To manufacturers and users of products based on the Gen 2 standard, the passage of the amendment through its first ISO ballot sends a positive message that those products will also likely become ISO-compliant.


ISO's Michael Guillory

"This first-ballot stage is usually the most critical to the passage of an amendment," says Michael Guillory, an independent technical consultant and the vice chair of ISO's U.S. Technical Advisory Group, under which the amendment is being balloted. "Now that we've got past this stage, it's looking very good,” he says, adding that he doesn’t anticipate any issues with the amendment being passed through a subsequent ballot.

In the months following a January ISO standards meeting in Boca Raton, Fla., the amendment had been circulating among the 27 national bodies represented in the Subcommittee on Automatic Data Capture (Subcommittee 31) of the ISO Joint Technical Committee for Information Technology. Subcommittee members from 20 national bodies, including the United States, voted in favor of the amendment; there was one abstention, and six members did not respond.

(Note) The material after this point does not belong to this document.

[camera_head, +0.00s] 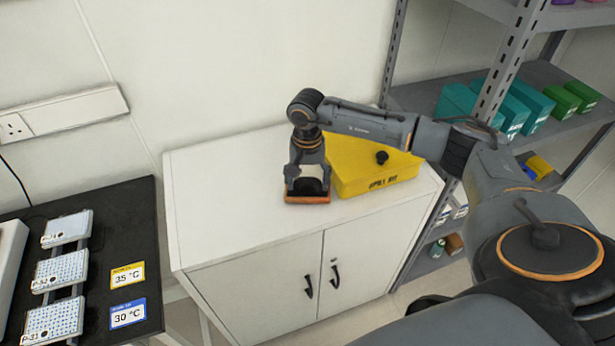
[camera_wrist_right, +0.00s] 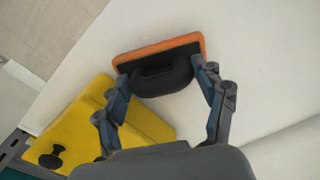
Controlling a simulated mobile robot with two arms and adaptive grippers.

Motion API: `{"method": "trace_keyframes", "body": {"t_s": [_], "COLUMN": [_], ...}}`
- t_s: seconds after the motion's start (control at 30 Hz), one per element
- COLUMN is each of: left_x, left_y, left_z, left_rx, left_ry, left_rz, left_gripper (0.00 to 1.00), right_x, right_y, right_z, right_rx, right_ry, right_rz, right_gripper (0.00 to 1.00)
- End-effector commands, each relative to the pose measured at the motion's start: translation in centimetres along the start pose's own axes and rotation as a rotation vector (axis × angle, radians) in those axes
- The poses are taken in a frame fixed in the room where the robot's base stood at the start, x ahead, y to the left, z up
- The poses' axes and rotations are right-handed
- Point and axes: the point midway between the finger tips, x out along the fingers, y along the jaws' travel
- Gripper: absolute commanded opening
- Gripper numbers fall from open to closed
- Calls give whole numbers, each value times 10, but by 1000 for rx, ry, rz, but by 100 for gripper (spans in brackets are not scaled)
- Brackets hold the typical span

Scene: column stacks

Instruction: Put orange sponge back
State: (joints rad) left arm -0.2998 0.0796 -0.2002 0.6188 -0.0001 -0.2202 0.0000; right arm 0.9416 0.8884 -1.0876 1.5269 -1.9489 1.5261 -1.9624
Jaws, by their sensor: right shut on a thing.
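The orange sponge (camera_head: 307,199) has a black handle on top. It is at the front part of the white cabinet top (camera_head: 228,218), beside the yellow spill kit box; I cannot tell whether it touches the surface. My right gripper (camera_head: 308,180) is above the sponge and shut on its black handle. In the right wrist view, the sponge (camera_wrist_right: 160,52) shows beyond the fingers, with the handle between the fingertips (camera_wrist_right: 163,78). My left gripper is not in view.
The yellow spill kit box (camera_head: 375,170) stands close to the right of the sponge. Grey shelves with teal boxes (camera_head: 475,105) stand behind on the right. A black bench (camera_head: 130,220) with white plates is at the left. The cabinet top's left part is clear.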

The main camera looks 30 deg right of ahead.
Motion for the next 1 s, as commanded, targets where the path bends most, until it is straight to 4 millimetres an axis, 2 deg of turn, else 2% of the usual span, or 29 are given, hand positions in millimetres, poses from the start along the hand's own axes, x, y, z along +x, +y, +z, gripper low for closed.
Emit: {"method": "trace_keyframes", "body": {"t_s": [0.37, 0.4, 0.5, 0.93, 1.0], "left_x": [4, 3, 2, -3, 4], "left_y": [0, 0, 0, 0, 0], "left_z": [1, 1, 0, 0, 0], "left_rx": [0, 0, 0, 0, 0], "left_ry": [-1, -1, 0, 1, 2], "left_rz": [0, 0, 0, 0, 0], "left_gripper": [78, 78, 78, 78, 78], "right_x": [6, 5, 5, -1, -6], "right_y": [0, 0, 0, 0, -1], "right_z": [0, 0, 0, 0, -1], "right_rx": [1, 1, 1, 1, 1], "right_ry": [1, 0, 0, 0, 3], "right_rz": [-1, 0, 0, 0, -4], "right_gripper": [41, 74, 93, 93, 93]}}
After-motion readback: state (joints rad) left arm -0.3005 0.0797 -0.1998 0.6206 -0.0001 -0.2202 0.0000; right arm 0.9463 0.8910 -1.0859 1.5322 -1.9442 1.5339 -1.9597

The amendment's authoring committee (part of a subgroup of Subcommittee 31) is now revising the document based on comments submitted during the ISO meeting last week. In August, the amendment is set to enter its next ballot stage, during which the members of Subcommittee 31 will again review it and submit additional comments until this second ballot stage closes in mid-fall. At that time, the ISO subcommittee will meet once more to vote and review any further comments submitted by ISO members. Any revisions required based on those comments will be made, and the amendment will then be sent out for its final (yes or no) ballot around the end of the year. All members of the ISO Joint Technical Committee will participate in that final vote.

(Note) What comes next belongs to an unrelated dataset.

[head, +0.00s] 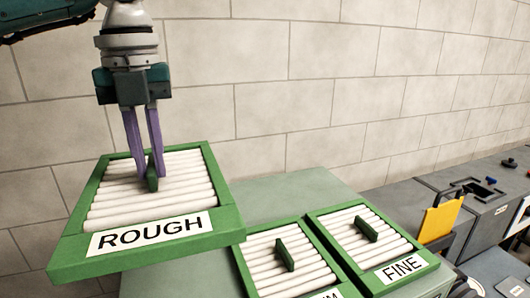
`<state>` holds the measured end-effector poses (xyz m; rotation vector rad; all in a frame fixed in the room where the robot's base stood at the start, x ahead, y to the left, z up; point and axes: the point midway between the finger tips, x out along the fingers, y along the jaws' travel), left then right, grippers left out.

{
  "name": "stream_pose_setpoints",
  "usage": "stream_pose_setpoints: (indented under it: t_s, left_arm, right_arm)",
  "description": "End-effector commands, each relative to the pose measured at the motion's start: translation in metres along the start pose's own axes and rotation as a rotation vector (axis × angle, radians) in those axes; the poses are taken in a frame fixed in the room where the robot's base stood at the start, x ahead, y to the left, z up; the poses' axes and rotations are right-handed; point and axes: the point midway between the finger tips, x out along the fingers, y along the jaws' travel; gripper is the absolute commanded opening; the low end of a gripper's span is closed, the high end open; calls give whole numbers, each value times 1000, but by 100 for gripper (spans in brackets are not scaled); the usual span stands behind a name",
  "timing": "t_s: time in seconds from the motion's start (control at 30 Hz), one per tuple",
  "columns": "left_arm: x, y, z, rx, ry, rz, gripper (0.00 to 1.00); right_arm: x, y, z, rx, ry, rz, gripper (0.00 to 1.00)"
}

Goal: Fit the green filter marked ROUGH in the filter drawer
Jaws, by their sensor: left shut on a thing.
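The green filter marked ROUGH (193,247) has a green frame, white pleats and a white label. It hangs in the air at the left, with its label edge toward me. My left gripper (149,170) comes down from above, its purple fingers shut on the small green handle in the middle of the filter. My right gripper is out of view. I cannot pick out the filter drawer for certain.
A filter marked FINE (401,284) and another with a partly cut-off label (249,271) lie on a pale green surface (290,196). Grey units (419,204) with a yellow plate (439,221) stand at the right. A block wall is behind.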

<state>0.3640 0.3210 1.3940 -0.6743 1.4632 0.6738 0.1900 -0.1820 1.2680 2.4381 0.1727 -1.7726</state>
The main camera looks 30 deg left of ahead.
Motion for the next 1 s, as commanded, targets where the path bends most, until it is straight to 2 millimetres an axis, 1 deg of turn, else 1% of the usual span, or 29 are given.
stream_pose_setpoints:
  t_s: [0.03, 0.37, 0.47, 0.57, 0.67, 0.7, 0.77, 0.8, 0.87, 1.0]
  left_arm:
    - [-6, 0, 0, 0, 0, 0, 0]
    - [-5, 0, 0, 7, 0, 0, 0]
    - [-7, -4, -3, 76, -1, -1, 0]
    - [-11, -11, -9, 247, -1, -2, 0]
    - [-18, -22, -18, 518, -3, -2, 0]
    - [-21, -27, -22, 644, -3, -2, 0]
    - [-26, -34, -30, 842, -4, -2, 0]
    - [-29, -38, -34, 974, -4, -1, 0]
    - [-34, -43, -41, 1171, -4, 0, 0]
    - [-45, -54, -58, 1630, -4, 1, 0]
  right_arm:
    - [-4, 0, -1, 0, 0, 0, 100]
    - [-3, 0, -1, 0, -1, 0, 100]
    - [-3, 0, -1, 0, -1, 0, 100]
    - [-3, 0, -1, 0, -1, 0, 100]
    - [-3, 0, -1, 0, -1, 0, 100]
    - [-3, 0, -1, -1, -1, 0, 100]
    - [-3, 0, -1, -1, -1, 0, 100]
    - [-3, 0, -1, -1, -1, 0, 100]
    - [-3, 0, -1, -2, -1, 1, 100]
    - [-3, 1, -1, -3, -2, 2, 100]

Guillory says that during the Singapore meetings, the subcommittee reviewed approximately 175 comments on the amendment. Of these, 50 were technical in nature; the balance were general or editorial comments on misspellings and other matters. Many of the technical comments were requests for clarification of specifications within the amendment, he says, but all of them were resolved or clarified during the meetings to the satisfaction of the members. Where required, the amendment is now being revised to reflect those resolutions.

Sue Hutchinson, director of product management for EPCglobal US, says she's quite pleased with the passage of the amendment through the first ballot. "The fact that we can go forward with no technical change is wonderful," she says, adding that EPCglobal might make nontechnical editorial revisions to the Gen 2 standard to make the EPCglobal Gen 2 documentation match as closely as possible to the candidate amendment's language. "Anything we can do to get these [documents] harmonized is important."

At the January meetings, a group of Japanese delegates submitted a proposal called the Hibiki specification, which was essentially a stripped-down version of the Gen 2 standard, and asked that it be added to the candidate amendment. The ISO subcommittee agreed to review the proposal and later held a series of ad hoc meetings with the Japanese delegates to review the specification (see Japan Offers ISO a Gen 2 Alternative). Ultimately, however, the subcommittee rejected that proposal.

Guillory reports that Japanese delegates linked to the Hitachi proposal submitted 10 to 12 technical comments for last week's meeting, but none of the comments resulted in any "substantive technical changes" to the amendment.